In my previous post I said “mark my words, these [tools] will not turn you into a security professional just because you use them; you will still need knowledge. With knowledge comes power and with great power comes great responsibility, remember that!”, and the same applies to this post.
The tools listed in this post can be dangerous, they may cause destruction, pain and death. I do only provide this list for educational purposes, in hope that they will be useful.
Tools suites:
These tools are complete suites and will provide you with the most essential tools that will ease and speed up your mapping and analysis of an web application. They works as intercepting proxies so you will need to set up your browser to tunnel all requests through them. Read more about them at their respective websites.
“Burp Suite is an integrated platform for attacking web applications. It contains all of the Burp tools with numerous interfaces between them designed to facilitate and speed up the process of attacking an application. All tools share the same robust framework for handling HTTP requests, authentication, downstream proxies, logging, alerting and extensibility.”
“[...] evaluate the security of [...] web applications.

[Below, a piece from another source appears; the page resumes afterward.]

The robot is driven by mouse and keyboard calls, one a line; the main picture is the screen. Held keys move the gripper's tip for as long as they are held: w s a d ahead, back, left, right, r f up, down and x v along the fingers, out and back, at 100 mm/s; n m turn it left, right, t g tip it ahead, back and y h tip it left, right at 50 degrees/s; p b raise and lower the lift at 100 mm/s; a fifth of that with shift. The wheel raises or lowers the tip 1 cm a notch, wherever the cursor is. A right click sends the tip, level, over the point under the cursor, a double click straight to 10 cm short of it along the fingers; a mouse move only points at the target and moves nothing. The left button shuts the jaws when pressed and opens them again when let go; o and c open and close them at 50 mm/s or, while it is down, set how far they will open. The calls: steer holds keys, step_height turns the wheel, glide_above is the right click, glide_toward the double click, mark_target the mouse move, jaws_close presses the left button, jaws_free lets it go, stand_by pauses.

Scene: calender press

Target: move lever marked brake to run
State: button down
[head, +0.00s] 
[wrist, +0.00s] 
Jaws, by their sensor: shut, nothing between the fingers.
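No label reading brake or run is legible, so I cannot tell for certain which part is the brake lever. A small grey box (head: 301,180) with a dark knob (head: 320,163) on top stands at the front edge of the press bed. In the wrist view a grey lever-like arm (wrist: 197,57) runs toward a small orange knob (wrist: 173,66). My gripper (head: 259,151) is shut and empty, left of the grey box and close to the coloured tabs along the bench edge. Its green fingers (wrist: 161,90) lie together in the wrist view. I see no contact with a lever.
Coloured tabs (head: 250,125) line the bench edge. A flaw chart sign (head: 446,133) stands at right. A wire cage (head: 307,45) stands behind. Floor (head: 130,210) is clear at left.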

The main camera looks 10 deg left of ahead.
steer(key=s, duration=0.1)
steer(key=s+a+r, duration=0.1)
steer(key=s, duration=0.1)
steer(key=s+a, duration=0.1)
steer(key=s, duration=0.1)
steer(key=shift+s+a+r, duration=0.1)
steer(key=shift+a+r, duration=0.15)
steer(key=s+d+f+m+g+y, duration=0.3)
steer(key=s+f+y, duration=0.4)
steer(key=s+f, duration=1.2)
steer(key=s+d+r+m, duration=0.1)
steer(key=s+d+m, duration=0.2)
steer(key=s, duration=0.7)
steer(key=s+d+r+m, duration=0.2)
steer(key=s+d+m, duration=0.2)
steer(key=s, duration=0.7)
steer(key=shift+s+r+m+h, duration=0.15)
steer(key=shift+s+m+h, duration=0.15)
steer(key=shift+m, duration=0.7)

It is free of charge and completely written in Java. Through Paros’s proxy nature, all HTTP and HTTPS data between server and client, including cookies and form fields, can be intercepted and modified.”
“WebScarab is a framework for analysing applications that communicate using the HTTP and HTTPS protocols. It is written in Java, and is thus portable to many platforms. WebScarab has several modes of operation, implemented by a number of plugins. In its most common usage, WebScarab operates as an intercepting proxy, allowing the operator to review and modify requests created by the browser before they are sent to the server, and to review and modify responses returned from the server before they are received by the browser.”
“Pantera uses an improved version of SpikeProxy to provide a powerful web application analysis engine.”
General Scanners:
These tools performs automated vulnerability scans of web applications. They can test many pages for a lot of flaws in a short time. They are however not as intuitive or as flexible as yourself geared up with knowledge as they operate on syntax and they can cause destruction, pain and death if you use them incorrectly - you have been warned.
“Nikto is an Open Source (GPL) web server scanner which performs comprehensive tests against web servers for multiple items, including over 3500 potentially dangerous files/CGIs, versions on over 900 servers, and version specific problems on over 250 servers. Scan items and plugins are frequently updated and can be automatically updated (if desired).”
“Grabber is a web application scanner. Basically it detects some kind of vulnerabilities in your website. Grabber is simple, not fast but portable and really adaptable. This software is designed to scan small websites such as personals, forums etc. absolutely not big application: it would take too long time and flood your network”
“Wapiti allows you to audit the security of your web applications. It performs “black-box” scans, i.e. it does not study the source code of the application but will scans the webpages of the deployed webapp, looking for scripts and forms where it can inject data. Once it gets this list, Wapiti acts like a fuzzer, injecting payloads to see if a script is vulnerable.”
SQL-injection scanners:
Database driven SQL-backends are the most popular way of storing information for dynamic websites at the moment and SQL-injection is probably the most common attack method towards web applications at the moment, these tools will help you find and exploit SQL-injection vulnerabilities.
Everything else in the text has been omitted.